Pretty words. And harder when You have to make that choice every day. Again and again. Even though you often, sometimes never, can see the proof.

But that leads me to the second thing I realized through Fanfiction. And this one is infinitely worse (when taken in by an elderly WASP woman) and infinitely more amusing and interesting (when taken in by someone with a bit of Humor).

SGA, this time. I was reading the infamous BDSM-verse by Xanthe, don't even remember which piece (and if you haven't read any of it, go do it. The earliest story chronologically is called "coming home" and it's Mckay/sheppard. and really good. there are pieces in this verse from more cannon SGA, and from NCIS and a couple of different authors have written in it now, I think. I believe the very first bit written was "the General and Doctor Sheppard", also excellent, and if you are and NCIS junkie, some of the stories from there can be read without any Stargate at all. starting with, I believe "First collar").

But the cool thing about it, or one of the cool things is that the stories aren't just about kink (not that they aren't unbelievably hot and kinky. because they are. unbelievably) but they work very hard to establish the relationships and explain why these things work or don't work for these characters. They don't stop with "in this universe  almost everyone is dominant or submissive, so that matters more than gender in relationships, and so it's acceptable for John to own Rodney and parade him about on a leash". It's about a ton more than that, and really gets in to what the characters need, and what they need from each other, and why they need it and how and whether they can give it (while still being hot and hilarious and full of action and death-defying stunts and personal failures and consequences and stuff).

Now that I've waxed poetic, here's the bit I was thinking about in this rant.


At some point, somebody, probably Mckay, has a little epiphany, that Submission is supposed to be hard. He realists that, submitting just because you get off on it isn't enough. That's cheap. That's what you do in doomed relationships and with one-night stands. If the submission is to mean something, it should be hard. If you do things, sometimes, even though you get no direct pleasure out of them, maybe you even get a little or a lot of pain, that's okay. that's worth it. If it's what your tops wants, then it's worth it, because you had to struggle to provide it. You had to work to give him the gift of Submission, and it's okay, because you trust him. You have faith that He will see your submission for the struggle and gift it is, and it'll come back to you. maybe not tonight, or tomorrow. Maybe not all at once, but in the hundred different ways he shows you he loves you. And cares for you. And will always be there for you. and, above a lot of that, He trusts you back, that You'll have him, take care of him, when the time comes. When he stumbles. When he's tired. When the weight he bears for both of you is heaviest.

And this reminds me rather of our lord Jesus... No seriously.

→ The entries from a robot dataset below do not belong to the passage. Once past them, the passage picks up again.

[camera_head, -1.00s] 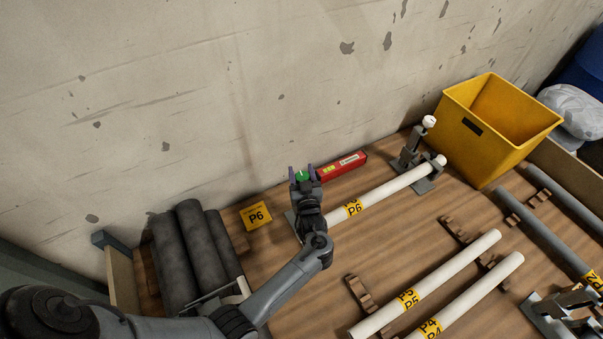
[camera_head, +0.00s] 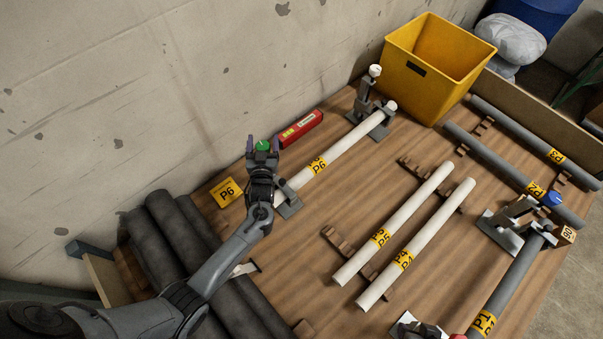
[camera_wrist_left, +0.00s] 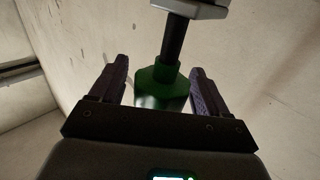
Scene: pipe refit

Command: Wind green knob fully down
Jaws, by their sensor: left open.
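The green knob (camera_head: 262,145) shows between the fingertips of my left gripper (camera_head: 264,142) in the head view. In the left wrist view the green knob (camera_wrist_left: 160,85) sits on a dark stem leading to a grey block (camera_wrist_left: 192,8). My open left fingers stand on either side of it, with a clear gap on the left and a smaller one on the right. The near clamp (camera_head: 290,207), at the near end of white pipe P6 (camera_head: 345,150), is mostly hidden behind my gripper. My right gripper is not seen.
A red box (camera_head: 300,125) lies by the wall and a yellow P6 tag (camera_head: 226,191) is left of the gripper. A far clamp (camera_head: 371,112) with a white knob holds the pipe's other end. A yellow bin (camera_head: 438,70) stands behind. Grey foam rolls (camera_head: 165,235) lie near my forearm.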

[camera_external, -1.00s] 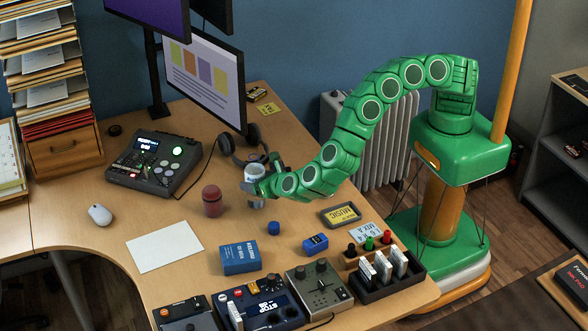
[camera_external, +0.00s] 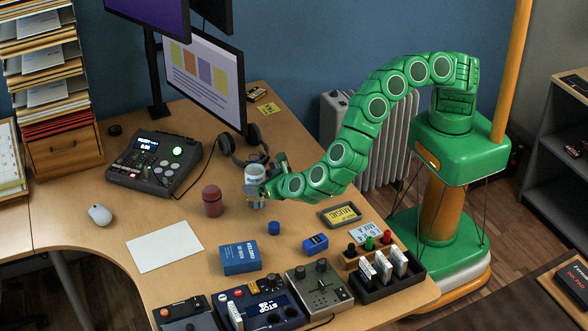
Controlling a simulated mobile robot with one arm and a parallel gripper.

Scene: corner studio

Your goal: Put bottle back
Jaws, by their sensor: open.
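A pale grey, cylindrical container (camera_external: 254,177), which may be the bottle, stands upright on the desk in front of the headphones. My gripper (camera_external: 264,189) is open, close at its right side; I cannot tell whether they touch. The fingers are small and partly hidden.
Black headphones (camera_external: 254,135) and a monitor (camera_external: 205,85) are behind. A blue box (camera_external: 240,258), a blue device (camera_external: 315,244) and a yellow-labelled case (camera_external: 341,214) lie in front. Consoles line the front edge. White paper (camera_external: 165,249) lies left, with bare desk around it.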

The reason I started this rant is because I was editing a religious studies paper for somebody. I've got a friend going to a christian school in California, taking some sort of religious studies class. She knows I'm shooting for Linguistics and English degrees (among others) and that I'm Language-inclined (don't let this rant fool you. I totally wield oxford commas with the best of them, when I'm watching for it). I don't know if she'll ask me to do another; I'm kind of blunt. Also, I strongly disagree with a bunch of stuff she said in her paper (but I wasn't editing for content, thank god, so I think it's more of a friendly challenging-type-thing right now).

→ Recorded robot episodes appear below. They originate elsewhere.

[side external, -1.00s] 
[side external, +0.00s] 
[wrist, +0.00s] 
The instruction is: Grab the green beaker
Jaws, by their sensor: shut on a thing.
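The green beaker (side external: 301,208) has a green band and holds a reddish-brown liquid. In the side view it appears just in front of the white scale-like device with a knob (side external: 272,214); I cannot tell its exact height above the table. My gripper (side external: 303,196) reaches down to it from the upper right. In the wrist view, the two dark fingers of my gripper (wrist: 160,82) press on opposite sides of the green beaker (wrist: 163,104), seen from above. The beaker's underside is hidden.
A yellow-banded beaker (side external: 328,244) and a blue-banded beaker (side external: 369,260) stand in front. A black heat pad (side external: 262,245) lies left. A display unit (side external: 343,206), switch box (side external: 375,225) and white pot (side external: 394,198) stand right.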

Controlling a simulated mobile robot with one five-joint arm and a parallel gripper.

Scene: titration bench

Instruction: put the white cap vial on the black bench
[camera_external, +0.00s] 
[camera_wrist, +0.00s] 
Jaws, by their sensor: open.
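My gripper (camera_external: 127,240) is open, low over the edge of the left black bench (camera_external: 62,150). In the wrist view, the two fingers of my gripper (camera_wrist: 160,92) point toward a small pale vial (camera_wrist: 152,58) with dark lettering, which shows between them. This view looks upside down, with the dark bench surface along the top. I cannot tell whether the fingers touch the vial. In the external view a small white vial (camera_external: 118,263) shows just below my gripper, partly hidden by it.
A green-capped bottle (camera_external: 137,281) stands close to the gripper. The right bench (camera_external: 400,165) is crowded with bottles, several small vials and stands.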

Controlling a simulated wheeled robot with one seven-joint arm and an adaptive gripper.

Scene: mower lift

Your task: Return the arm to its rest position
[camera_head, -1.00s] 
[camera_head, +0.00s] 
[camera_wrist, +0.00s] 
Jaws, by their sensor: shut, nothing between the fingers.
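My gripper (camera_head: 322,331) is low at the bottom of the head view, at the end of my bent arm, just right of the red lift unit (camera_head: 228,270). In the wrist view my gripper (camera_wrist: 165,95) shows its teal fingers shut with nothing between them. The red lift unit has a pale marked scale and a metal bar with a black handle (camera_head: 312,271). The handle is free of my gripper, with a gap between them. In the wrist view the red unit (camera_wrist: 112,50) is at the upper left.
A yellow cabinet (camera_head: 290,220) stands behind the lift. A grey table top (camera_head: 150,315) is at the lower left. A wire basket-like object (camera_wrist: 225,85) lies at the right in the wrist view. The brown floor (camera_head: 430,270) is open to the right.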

But she used the word "surrender" and I started making all kinds of connections. So she said "I am so aware of myself and I care so much about how I represent myself and who people think I am or should be. I need to allow Christ to put me in a state where I am completely surrendered, for it is only when I am not aware of myself that I can be in a place to bear my cross for His sake."

To which I responded "this is a really good word, but I would take it out of the passive construction and say it more like “...where I can completely surrender...” or “...in a state of complete surrender...”, both of which are stronger and less clunky than a passive construction. Always more meaningful to have an active sentence in a statement of belief."

Which is beside the point.

No, the point is the surrendering thing. It's this idea, both in BDSM and in Christianity (and wouldn't my gram have a heart attack reading that line) that Complete surrender t what your Top (or your God) wants is this massive act of Faith. which is true. That whole "Life is God's novel, let him write it" shtick  In Christianity's case, God gets to write the novel because he's omnipotent, Where in the other case, the Top gets to make the decisions cuz he's a top.

But this is where the faith comes in, the hard stuff that makes your surrender, your submission worth it. Not that I've ever been in a BDSM relationship, but as it's illustrated in the universe I was talking about, You choose your top. You know him and trust him and trust that he won't make you do what you can't. The even though the things he asks might be hard, you can handle them, he knows you can, and whether you do it successfully or not, the struggle, your dearly bought submission, is enough and he's gonna hold you after. And similarly in Religion. The hard part in trusting God isn't that he might be fallible, like a human Top, but that you can't see his arms when he holds you afterwards. You can't know for certain, mostly, if the thing you think He's asking you is actually what He's asking you. Or even if he's asking at all. You have to trust, to have faith, even when it's hardest and Darkest, because that is when surrendering to Him is sweetest. When you think you can't do it, that's when doing it is the greatest gift. When your struggle to surrender, to submit, it the greatest tribute, beyond crops and money and sheep and anything else they list in that book.

(and on the "let him write it front"... But of course he wont write it cuz he doesn't act on mortals with free will, as addressed above. Instead, I think it's more of a  "when the unimportant stuff falls away, when you give yourself to him, you can hear [him/the better parts of you] more clearly and it's easier to see the right choice, and easier to exercise your will in that direction.)

Anyway. That's how I feel about it. Not that I'm gonna bring up a lot of that stuff in the middle of Church camp. Or at all. Ever.

And now I'm worn out.

Have a good night. :)

Edit: Didn't realize my default icon at the moment of posting was my harry potter faith icon. :) happy accidents.